→ **Data lines**:
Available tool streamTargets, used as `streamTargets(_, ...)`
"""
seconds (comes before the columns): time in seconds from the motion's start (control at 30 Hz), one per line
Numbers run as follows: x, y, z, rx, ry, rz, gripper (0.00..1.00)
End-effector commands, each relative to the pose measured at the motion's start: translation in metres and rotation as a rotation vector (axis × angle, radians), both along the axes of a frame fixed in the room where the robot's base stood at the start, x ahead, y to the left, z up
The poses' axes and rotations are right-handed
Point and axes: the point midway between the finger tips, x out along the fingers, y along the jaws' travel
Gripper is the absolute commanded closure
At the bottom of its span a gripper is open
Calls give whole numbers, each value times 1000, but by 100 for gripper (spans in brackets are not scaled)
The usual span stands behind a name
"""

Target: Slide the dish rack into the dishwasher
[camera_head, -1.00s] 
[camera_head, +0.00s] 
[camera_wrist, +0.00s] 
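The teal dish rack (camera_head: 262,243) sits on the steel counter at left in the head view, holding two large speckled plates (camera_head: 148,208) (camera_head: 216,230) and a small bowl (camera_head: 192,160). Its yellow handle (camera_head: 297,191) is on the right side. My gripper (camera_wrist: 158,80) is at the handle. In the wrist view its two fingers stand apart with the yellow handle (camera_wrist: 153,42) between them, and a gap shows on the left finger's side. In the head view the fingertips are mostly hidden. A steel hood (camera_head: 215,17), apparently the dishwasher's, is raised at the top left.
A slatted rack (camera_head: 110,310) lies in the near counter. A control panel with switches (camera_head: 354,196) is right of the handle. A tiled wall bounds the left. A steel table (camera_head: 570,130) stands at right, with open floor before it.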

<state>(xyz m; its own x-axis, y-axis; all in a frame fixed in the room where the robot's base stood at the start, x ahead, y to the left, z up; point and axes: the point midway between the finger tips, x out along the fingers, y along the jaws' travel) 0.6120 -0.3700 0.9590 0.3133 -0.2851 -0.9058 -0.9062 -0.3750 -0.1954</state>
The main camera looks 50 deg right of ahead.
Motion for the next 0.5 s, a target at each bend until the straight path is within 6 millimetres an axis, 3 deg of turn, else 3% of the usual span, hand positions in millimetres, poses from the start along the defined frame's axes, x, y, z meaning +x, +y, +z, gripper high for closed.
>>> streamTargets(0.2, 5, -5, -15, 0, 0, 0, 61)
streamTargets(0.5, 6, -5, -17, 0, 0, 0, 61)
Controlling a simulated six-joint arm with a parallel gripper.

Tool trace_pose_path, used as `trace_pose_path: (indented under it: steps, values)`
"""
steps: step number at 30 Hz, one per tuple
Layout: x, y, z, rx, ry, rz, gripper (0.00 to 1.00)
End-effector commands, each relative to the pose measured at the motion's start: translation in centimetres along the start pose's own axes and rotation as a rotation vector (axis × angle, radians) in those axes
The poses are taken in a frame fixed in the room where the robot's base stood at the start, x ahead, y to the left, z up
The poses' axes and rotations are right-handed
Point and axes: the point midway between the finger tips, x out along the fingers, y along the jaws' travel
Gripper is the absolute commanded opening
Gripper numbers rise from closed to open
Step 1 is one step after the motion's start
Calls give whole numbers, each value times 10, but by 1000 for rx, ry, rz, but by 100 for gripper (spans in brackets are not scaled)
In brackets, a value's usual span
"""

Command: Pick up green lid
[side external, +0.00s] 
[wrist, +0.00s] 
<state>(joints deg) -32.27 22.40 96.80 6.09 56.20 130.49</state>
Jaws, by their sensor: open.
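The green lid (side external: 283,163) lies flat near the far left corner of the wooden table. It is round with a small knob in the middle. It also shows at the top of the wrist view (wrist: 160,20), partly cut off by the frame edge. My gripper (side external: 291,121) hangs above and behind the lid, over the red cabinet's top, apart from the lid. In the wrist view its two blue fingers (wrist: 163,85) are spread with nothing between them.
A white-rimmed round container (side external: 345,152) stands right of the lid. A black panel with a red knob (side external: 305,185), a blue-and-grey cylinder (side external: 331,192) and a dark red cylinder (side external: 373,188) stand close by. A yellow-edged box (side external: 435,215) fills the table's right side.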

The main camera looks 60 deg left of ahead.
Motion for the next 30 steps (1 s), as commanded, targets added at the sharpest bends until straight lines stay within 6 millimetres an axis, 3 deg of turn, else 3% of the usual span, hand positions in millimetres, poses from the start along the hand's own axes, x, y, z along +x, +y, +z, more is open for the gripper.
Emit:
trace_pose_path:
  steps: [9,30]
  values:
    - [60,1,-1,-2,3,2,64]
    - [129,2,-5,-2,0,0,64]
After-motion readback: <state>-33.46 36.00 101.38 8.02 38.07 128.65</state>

→ **Work to do**: Please copy, word for word, every line from the first line of the records through the line containing "Calls give whole numbers, each value times 1000, but", with both of those lines included and nothing else.

→ **Final result**:
Available tool streamTargets, used as `streamTargets(_, ...)`
"""
seconds (comes before the columns): time in seconds from the motion's start (control at 30 Hz), one per line
Numbers run as follows: x, y, z, rx, ry, rz, gripper (0.00..1.00)
End-effector commands, each relative to the pose measured at the motion's start: translation in metres and rotation as a rotation vector (axis × angle, radians), both along the axes of a frame fixed in the room where the robot's base stood at the start, x ahead, y to the left, z up
The poses' axes and rotations are right-handed
Point and axes: the point midway between the finger tips, x out along the fingers, y along the jaws' travel
Gripper is the absolute commanded closure
At the bottom of its span a gripper is open
Calls give whole numbers, each value times 1000, but by 100 for gripper (spans in brackets are not scaled)

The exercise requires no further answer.